Robot episode records:
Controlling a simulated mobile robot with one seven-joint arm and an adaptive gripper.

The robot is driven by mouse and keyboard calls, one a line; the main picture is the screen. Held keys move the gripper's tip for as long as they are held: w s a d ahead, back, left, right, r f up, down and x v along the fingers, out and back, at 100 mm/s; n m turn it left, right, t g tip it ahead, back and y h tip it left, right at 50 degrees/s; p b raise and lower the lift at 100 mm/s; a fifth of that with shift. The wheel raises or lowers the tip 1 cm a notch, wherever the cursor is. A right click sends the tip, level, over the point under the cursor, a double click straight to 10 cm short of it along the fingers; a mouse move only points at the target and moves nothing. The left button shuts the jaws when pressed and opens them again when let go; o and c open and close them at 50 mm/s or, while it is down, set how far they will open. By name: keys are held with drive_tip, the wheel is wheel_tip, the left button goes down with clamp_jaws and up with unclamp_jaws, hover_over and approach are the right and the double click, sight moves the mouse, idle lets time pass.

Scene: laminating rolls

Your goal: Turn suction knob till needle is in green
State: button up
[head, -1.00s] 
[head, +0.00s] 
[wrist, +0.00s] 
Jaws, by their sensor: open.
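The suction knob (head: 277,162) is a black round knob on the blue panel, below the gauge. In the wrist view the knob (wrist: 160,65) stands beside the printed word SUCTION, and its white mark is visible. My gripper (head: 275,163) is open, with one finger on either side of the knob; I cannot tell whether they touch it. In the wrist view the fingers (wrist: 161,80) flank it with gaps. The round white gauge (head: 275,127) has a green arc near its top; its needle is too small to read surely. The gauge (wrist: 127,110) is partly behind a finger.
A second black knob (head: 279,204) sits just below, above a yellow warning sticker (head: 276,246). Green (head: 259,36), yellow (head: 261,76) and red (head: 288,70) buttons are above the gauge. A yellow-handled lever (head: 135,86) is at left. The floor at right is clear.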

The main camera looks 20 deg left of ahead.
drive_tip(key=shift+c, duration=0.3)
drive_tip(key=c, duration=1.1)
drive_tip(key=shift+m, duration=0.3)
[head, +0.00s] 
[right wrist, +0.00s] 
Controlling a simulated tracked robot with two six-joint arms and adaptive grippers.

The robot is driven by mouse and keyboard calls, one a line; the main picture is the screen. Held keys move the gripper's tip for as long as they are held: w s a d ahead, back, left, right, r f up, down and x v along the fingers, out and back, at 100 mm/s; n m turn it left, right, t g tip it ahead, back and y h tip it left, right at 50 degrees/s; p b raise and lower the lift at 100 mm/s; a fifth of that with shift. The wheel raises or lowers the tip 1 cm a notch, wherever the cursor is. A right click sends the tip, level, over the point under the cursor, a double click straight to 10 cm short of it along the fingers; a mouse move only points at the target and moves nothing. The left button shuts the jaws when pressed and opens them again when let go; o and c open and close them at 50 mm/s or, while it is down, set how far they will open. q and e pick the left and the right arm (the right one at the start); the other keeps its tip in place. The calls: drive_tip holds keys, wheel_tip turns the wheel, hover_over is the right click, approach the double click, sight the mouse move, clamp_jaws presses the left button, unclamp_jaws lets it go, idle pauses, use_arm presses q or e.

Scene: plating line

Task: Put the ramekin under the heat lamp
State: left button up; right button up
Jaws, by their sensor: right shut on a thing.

What you have to do:
Your task is to repeat each line of the material exactly.

Full response:
Controlling a simulated mobile robot with one seven-joint arm and an adaptive gripper.

The robot is driven by mouse and keyboard calls, one a line; the main picture is the screen. Held keys move the gripper's tip for as long as they are held: w s a d ahead, back, left, right, r f up, down and x v along the fingers, out and back, at 100 mm/s; n m turn it left, right, t g tip it ahead, back and y h tip it left, right at 50 degrees/s; p b raise and lower the lift at 100 mm/s; a fifth of that with shift. The wheel raises or lowers the tip 1 cm a notch, wherever the cursor is. A right click sends the tip, level, over the point under the cursor, a double click straight to 10 cm short of it along the fingers; a mouse move only points at the target and moves nothing. The left button shuts the jaws when pressed and opens them again when let go; o and c open and close them at 50 mm/s or, while it is down, set how far they will open. By name: keys are held with drive_tip, the wheel is wheel_tip, the left button goes down with clamp_jaws and up with unclamp_jaws, hover_over and approach are the right and the double click, sight moves the mouse, idle lets time pass.

Scene: laminating rolls

Your goal: Turn suction knob till needle is in green
State: button up
[head, -1.00s] 
[head, +0.00s] 
[wrist, +0.00s] 
Jaws, by their sensor: open.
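The suction knob (head: 277,162) is a black round knob on the blue panel, below the gauge. In the wrist view the knob (wrist: 160,65) stands beside the printed word SUCTION, and its white mark is visible. My gripper (head: 275,163) is open, with one finger on either side of the knob; I cannot tell whether they touch it. In the wrist view the fingers (wrist: 161,80) flank it with gaps. The round white gauge (head: 275,127) has a green arc near its top; its needle is too small to read surely. The gauge (wrist: 127,110) is partly behind a finger.
A second black knob (head: 279,204) sits just below, above a yellow warning sticker (head: 276,246). Green (head: 259,36), yellow (head: 261,76) and red (head: 288,70) buttons are above the gauge. A yellow-handled lever (head: 135,86) is at left. The floor at right is clear.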

The main camera looks 20 deg left of ahead.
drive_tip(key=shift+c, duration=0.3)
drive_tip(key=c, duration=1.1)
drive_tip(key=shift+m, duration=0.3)
[head, +0.00s] 
[right wrist, +0.00s] 
Controlling a simulated tracked robot with two six-joint arms and adaptive grippers.

The robot is driven by mouse and keyboard calls, one a line; the main picture is the screen. Held keys move the gripper's tip for as long as they are held: w s a d ahead, back, left, right, r f up, down and x v along the fingers, out and back, at 100 mm/s; n m turn it left, right, t g tip it ahead, back and y h tip it left, right at 50 degrees/s; p b raise and lower the lift at 100 mm/s; a fifth of that with shift. The wheel raises or lowers the tip 1 cm a notch, wherever the cursor is. A right click sends the tip, level, over the point under the cursor, a double click straight to 10 cm short of it along the fingers; a mouse move only points at the target and moves nothing. The left button shuts the jaws when pressed and opens them again when let go; o and c open and close them at 50 mm/s or, while it is down, set how far they will open. q and e pick the left and the right arm (the right one at the start); the other keeps its tip in place. The calls: drive_tip holds keys, wheel_tip turns the wheel, hover_over is the right click, approach the double click, sight the mouse move, clamp_jaws presses the left button, unclamp_jaws lets it go, idle pauses, use_arm presses q or e.

Scene: plating line

Task: Put the ramekin under the heat lamp
State: left button up; right button up
Jaws, by their sensor: right shut on a thing.

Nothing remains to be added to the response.